Adds Douglas Franco, General Manager for Belcorp USA, “I believe technology just changes the way our relationships work, but does not change their nature. It’s a trust-based purchase, which only becomes more transparent and democratic with technology.”


“I believe technology just changes the way our relationships work, but does not change their nature. It’s a trust-based purchase, which only becomes more transparent and democratic with technology.”
—Douglas Franco, General Manager, Belcorp USA


The Future

History teaches us that we have the ability to seize our evolution, and that the triumph of our collective learning is the ability to adapt. We learn to survive in the most challenging conditions. We seize the opportunities to continually move forward.

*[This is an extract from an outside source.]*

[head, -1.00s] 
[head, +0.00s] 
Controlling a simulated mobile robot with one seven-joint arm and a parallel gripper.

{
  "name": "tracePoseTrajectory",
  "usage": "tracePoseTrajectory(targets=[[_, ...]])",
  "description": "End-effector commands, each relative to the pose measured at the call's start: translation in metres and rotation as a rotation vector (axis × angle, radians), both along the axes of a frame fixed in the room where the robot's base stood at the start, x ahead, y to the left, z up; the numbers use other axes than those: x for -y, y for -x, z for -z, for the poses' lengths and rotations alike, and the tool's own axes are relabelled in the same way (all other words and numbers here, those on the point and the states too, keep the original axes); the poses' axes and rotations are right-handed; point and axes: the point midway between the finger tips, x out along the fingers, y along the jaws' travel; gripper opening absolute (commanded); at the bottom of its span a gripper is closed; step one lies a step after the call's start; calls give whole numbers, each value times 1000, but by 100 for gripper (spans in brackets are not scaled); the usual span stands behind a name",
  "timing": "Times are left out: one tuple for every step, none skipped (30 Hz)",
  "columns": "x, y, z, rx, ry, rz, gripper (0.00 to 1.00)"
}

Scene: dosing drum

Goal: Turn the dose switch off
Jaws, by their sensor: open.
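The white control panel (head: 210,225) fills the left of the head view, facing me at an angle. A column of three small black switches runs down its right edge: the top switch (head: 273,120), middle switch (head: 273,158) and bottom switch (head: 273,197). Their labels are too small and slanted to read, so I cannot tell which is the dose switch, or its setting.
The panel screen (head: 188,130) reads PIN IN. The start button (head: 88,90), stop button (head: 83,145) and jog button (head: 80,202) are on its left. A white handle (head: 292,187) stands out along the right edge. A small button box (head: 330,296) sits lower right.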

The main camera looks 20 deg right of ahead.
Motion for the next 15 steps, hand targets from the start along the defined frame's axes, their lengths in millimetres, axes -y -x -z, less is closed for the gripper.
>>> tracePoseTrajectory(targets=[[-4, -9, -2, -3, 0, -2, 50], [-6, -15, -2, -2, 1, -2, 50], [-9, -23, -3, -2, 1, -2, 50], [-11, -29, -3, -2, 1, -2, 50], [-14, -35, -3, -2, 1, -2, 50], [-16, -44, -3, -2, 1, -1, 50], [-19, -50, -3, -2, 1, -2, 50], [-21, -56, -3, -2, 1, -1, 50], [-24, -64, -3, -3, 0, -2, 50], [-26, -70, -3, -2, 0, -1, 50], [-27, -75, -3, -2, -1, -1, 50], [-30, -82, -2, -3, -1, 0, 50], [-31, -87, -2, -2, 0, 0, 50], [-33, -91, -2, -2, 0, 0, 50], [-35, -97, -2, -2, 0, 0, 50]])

What will be the next threshold for direct selling? That remains to be seen. In the next century this industry may not even be known as “direct selling.” As new technologies and forms of communication are developed, a new term may come to apply to what it is direct sellers do, just as the term “social selling” is gaining traction today.

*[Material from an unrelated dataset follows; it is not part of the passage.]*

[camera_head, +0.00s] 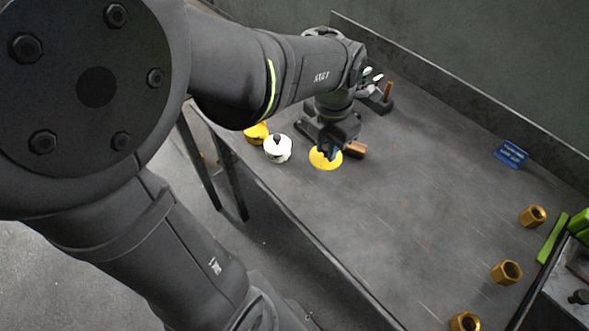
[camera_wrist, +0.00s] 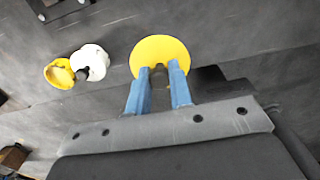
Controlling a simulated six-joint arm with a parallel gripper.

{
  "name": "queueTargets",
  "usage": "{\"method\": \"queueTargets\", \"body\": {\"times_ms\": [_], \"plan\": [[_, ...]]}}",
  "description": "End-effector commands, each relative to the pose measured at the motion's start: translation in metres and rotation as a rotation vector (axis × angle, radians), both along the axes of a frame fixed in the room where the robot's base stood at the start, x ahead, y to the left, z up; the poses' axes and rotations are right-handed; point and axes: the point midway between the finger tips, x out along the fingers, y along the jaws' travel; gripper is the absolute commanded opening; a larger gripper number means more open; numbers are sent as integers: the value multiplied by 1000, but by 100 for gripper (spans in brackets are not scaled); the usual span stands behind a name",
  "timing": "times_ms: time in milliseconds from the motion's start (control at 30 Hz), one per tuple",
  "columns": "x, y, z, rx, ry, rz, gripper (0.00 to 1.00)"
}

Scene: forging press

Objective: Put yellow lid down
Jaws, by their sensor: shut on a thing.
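The yellow lid (camera_head: 325,158) is a round disc in front of my arm's end, over the grey table. My gripper (camera_wrist: 159,68) is shut on the lid's dark knob in the wrist view, with a blue finger on each side of it. The lid (camera_wrist: 160,50) shows there as a full disc beyond the fingertips. In the head view my gripper (camera_head: 325,147) is partly hidden by its own body. I cannot tell whether the lid touches the table. A yellow pot (camera_head: 256,132) stands to the left, beside a white pot (camera_head: 278,149) with a dark-knobbed white lid.
A brown block (camera_head: 355,149) lies right of the lid. A dark holder (camera_head: 377,101) stands behind. A blue sign (camera_head: 511,154) and several brass nuts (camera_head: 507,272) are on the right. The middle of the table is clear. The pots are near the table's front-left edge.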

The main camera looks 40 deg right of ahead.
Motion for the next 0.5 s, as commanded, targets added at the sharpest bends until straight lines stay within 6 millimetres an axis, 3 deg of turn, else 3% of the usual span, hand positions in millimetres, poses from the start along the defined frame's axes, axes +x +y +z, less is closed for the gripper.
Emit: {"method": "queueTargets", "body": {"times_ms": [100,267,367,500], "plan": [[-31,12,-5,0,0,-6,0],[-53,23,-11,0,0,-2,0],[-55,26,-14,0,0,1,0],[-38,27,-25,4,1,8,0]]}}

This year, the DSN Global 100 list revealed that 18 companies increased their 2013 revenue by more than $100 million, clear evidence that the business model can thrive in a time of economic uncertainty.

Additionally, new companies such as Origami Owl, Nerium International, Plexus Worldwide and Solavei, along with a host of others, continue to bring fresh ideas and methodologies to the marketplace. These new ideas, combined with advanced technology, placed alongside a highly successful and long-standing business model, will open up possibilities that we can only guess at today. The future is promising!